Collé serré
(Oh non… Pas les stickers ! Tout mais pas ça !)
Il y a des lois immuables, comme ça, des lois qui sont passées de génération en génération depuis au moins tout ça, gravées dans le marbre et très scrupuleusement obéies. De ces lois que l’on redoute, de ces lois qui font frémir. Des lois dont on se murmure l’intransigeance et la dureté en frissonnant le soir au coin du feu, quand le brouillard et le gel incitent aux récits qui font trembler.

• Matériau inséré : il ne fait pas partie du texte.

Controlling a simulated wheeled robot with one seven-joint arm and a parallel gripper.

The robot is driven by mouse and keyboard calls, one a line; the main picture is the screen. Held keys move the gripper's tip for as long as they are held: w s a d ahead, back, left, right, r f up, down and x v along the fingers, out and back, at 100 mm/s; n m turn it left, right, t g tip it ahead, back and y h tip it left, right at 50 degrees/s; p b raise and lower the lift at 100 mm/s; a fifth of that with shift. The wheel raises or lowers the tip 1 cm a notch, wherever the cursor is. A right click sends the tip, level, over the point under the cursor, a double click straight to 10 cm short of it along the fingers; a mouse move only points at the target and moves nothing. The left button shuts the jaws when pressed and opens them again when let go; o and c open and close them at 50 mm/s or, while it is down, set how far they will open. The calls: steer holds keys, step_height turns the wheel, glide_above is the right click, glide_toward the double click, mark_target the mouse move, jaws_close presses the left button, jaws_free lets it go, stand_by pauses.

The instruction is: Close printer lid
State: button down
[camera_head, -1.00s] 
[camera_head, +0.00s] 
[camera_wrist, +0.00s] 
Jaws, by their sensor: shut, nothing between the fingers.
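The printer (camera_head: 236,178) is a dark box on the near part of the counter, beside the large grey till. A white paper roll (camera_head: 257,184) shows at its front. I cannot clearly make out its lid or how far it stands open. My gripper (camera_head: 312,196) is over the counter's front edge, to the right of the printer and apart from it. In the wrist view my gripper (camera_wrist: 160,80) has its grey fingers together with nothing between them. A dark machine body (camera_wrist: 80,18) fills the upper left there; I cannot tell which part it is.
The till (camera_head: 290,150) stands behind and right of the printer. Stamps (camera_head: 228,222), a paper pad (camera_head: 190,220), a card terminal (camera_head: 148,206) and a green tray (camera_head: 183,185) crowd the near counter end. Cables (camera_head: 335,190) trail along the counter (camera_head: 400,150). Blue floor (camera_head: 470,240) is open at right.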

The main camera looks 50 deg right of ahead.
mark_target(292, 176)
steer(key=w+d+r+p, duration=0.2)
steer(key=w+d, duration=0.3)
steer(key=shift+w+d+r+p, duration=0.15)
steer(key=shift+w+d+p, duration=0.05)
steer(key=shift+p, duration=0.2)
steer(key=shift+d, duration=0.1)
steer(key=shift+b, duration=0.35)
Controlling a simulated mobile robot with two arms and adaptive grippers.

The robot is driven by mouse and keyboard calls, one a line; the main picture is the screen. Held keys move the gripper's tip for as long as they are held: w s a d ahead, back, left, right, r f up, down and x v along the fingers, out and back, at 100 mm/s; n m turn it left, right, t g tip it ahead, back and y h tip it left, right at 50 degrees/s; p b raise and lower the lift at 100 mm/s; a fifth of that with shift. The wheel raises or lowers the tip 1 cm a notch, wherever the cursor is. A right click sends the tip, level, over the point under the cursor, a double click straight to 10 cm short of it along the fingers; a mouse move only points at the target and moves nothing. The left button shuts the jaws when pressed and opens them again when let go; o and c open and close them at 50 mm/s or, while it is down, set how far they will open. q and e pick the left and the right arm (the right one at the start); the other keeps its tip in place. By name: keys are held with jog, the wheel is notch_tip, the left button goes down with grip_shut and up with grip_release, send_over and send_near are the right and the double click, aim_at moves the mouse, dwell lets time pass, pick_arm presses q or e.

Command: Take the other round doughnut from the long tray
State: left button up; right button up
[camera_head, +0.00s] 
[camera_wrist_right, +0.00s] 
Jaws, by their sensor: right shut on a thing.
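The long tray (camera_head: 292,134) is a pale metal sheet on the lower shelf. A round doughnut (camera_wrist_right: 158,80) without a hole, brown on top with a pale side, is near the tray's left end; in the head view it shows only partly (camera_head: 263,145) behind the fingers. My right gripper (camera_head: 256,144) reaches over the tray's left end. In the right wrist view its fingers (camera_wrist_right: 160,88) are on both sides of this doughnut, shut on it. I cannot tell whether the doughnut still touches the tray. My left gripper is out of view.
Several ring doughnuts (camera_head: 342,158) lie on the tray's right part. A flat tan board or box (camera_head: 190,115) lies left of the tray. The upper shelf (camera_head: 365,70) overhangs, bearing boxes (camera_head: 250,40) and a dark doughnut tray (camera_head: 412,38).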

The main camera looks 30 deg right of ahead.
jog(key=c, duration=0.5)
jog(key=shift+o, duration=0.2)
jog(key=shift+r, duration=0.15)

Et parmi ces lois, il y en a une en particulier, une loi toute spécialement redoutée en Australie, une qui ne s’en laisse jamais conter, une qu’on n’imagine même pas transgresser : jamais, au grand jamais, des clous sur tes murs tu planteras quand en location tu seras. Il se chuchote tout bas, tout bas, que dans chaque agence de location australienne, au sous-sol, est construit un cachot caché (oui, oui, parfaitement, un cachot caché) dans lequel se terrent les téméraires qui ont osé braver l’Interdiction*. Tremblez !
Comme le cachot caché n’est pas vraiment bon pour le teint, peu après notre arrivée dans notre premier vrai chez-nous australien, décision fut prise de ne pas jouer avec le feu et donc pas avec le marteau non plus. M’enfin, les murs blancs, ça va bien cinq minutes… Mais ça finit relativement vite par devenir lassant. Et ce malgré toute la bonne volonté de nos voisins les octopattus qui s’en donnent à cœur joie question génération spontanée de toiles (c’est une certitude, Pasteur n’est jamais venu en Australie, autrement, il aurait revu sa copie). Décision fut donc prise, après moult soupirs, de renoncer, le cœur en miettes, auxdits clous bannis et de se rabattre sur les photos/cartes collées d’un coup de scotch et… les stickers (oui, hein, les extrémités auxquelles on se retrouve acculé, parfois, tout de même). De quoi lutter un peu contre la murtoutblanchite aigue qui sévissait durement. Et on y prend vite goût, au scotch double-face anti murs blancs. Ah ! ça oui !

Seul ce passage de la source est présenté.